►
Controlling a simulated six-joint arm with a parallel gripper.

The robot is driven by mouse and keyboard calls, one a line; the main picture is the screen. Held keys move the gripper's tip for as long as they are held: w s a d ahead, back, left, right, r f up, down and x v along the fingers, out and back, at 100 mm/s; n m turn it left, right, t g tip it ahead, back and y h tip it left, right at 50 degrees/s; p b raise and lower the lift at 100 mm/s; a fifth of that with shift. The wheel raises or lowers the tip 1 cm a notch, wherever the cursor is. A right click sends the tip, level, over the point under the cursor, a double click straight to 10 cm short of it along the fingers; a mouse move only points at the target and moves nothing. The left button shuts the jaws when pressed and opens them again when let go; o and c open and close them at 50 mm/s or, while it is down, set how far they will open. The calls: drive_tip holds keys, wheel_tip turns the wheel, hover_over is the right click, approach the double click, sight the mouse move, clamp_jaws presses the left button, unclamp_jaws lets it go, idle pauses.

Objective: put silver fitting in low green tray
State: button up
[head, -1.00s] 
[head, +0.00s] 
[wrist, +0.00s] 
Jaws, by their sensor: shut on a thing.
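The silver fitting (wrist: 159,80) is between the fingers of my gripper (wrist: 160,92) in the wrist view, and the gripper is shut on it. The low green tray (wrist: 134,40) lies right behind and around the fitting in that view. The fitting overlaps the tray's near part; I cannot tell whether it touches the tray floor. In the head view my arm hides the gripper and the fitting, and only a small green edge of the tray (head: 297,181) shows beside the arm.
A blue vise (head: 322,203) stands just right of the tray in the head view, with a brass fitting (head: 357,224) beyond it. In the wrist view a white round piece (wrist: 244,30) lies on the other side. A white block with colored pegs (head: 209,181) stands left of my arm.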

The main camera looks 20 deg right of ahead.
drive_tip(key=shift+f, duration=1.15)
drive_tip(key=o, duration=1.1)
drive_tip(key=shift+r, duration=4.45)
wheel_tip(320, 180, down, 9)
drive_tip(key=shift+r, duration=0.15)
◄
▶ [Work to complete]
All of the data above should be transcribed exactly.

▶ [Finished exercise]
Controlling a simulated six-joint arm with a parallel gripper.

The robot is driven by mouse and keyboard calls, one a line; the main picture is the screen. Held keys move the gripper's tip for as long as they are held: w s a d ahead, back, left, right, r f up, down and x v along the fingers, out and back, at 100 mm/s; n m turn it left, right, t g tip it ahead, back and y h tip it left, right at 50 degrees/s; p b raise and lower the lift at 100 mm/s; a fifth of that with shift. The wheel raises or lowers the tip 1 cm a notch, wherever the cursor is. A right click sends the tip, level, over the point under the cursor, a double click straight to 10 cm short of it along the fingers; a mouse move only points at the target and moves nothing. The left button shuts the jaws when pressed and opens them again when let go; o and c open and close them at 50 mm/s or, while it is down, set how far they will open. The calls: drive_tip holds keys, wheel_tip turns the wheel, hover_over is the right click, approach the double click, sight the mouse move, clamp_jaws presses the left button, unclamp_jaws lets it go, idle pauses.

Objective: put silver fitting in low green tray
State: button up
[head, -1.00s] 
[head, +0.00s] 
[wrist, +0.00s] 
Jaws, by their sensor: shut on a thing.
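The silver fitting (wrist: 159,80) is between the fingers of my gripper (wrist: 160,92) in the wrist view, and the gripper is shut on it. The low green tray (wrist: 134,40) lies right behind and around the fitting in that view. The fitting overlaps the tray's near part; I cannot tell whether it touches the tray floor. In the head view my arm hides the gripper and the fitting, and only a small green edge of the tray (head: 297,181) shows beside the arm.
A blue vise (head: 322,203) stands just right of the tray in the head view, with a brass fitting (head: 357,224) beyond it. In the wrist view a white round piece (wrist: 244,30) lies on the other side. A white block with colored pegs (head: 209,181) stands left of my arm.

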The main camera looks 20 deg right of ahead.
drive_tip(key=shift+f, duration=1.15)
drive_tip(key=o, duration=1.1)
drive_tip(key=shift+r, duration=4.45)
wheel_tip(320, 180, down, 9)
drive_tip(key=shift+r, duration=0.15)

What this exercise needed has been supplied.